──────── Material for this task ────────

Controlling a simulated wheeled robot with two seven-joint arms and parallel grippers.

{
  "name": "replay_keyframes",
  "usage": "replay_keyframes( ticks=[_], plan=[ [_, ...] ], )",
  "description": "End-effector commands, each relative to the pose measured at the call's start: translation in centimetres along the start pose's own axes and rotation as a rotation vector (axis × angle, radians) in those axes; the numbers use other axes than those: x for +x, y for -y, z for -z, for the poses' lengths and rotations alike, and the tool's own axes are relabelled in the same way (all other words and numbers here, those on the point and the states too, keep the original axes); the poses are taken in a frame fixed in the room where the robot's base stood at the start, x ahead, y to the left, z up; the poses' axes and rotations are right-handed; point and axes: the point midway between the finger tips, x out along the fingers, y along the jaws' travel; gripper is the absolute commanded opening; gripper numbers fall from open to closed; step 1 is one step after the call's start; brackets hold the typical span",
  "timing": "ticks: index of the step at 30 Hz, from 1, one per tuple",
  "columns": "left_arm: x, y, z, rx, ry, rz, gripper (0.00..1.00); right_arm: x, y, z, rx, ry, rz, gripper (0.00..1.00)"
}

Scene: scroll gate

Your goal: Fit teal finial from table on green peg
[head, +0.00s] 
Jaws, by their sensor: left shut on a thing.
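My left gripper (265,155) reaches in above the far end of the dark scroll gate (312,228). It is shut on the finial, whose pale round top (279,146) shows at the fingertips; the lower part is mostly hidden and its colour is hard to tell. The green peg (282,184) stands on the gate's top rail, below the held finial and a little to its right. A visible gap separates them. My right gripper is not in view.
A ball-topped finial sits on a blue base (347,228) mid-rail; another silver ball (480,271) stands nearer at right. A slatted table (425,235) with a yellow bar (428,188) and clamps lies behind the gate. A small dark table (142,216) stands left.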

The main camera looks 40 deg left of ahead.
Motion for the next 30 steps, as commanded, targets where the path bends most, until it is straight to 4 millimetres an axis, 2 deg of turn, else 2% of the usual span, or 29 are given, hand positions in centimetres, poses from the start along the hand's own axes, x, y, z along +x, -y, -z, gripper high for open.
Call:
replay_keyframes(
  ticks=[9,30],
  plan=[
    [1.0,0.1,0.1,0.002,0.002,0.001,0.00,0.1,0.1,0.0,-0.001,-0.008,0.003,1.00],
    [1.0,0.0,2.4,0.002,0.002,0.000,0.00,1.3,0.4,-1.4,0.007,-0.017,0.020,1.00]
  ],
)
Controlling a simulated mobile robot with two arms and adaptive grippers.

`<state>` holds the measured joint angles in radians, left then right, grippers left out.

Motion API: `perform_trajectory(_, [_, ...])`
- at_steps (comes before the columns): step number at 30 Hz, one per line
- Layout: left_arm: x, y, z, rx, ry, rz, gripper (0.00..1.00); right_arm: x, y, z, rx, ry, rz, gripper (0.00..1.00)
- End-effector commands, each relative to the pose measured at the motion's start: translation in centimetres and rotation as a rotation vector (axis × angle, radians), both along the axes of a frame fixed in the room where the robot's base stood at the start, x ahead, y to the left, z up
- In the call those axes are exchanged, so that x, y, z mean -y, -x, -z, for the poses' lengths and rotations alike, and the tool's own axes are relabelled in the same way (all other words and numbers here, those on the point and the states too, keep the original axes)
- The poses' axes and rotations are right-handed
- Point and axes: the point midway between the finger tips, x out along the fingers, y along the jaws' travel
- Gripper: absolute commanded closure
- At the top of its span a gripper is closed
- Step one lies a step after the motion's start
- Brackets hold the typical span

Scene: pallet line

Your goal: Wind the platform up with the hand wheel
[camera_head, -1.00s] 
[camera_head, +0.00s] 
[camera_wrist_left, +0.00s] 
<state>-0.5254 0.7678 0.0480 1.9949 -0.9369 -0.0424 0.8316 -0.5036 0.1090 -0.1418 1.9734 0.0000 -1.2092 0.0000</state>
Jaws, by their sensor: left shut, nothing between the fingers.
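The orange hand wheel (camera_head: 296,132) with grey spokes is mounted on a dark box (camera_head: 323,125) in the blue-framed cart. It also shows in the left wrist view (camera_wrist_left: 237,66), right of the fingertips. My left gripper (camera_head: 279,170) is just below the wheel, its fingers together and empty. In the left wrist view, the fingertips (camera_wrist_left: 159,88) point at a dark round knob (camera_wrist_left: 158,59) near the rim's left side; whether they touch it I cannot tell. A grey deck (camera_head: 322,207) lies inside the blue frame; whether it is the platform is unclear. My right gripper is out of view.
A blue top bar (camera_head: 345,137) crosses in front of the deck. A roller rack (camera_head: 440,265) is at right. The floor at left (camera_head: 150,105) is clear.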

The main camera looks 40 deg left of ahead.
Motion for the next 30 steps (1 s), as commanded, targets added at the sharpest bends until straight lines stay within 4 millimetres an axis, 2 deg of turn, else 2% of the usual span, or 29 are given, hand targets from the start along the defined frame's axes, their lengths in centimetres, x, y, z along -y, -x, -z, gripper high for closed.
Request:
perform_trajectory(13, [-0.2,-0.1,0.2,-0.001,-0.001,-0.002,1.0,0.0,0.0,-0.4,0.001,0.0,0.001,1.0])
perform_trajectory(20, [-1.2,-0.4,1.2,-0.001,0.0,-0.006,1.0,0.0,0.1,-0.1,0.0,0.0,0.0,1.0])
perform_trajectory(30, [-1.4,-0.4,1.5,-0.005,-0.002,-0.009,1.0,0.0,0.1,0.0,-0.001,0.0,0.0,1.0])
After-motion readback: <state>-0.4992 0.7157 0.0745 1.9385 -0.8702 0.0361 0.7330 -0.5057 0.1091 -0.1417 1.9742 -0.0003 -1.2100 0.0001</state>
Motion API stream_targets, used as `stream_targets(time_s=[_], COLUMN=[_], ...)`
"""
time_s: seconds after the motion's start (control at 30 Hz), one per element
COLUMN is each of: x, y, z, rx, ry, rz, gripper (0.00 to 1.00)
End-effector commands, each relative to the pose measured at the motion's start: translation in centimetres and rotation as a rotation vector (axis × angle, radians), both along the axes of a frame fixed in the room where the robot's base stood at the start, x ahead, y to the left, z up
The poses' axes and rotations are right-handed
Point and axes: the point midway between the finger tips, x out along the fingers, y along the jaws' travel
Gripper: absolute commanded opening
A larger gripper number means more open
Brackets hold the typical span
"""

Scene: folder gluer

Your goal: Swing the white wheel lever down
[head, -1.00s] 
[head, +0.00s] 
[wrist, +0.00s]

────────

Among the lines above, how many contain the string "goal"? State the number alone.

> _Result below_: 3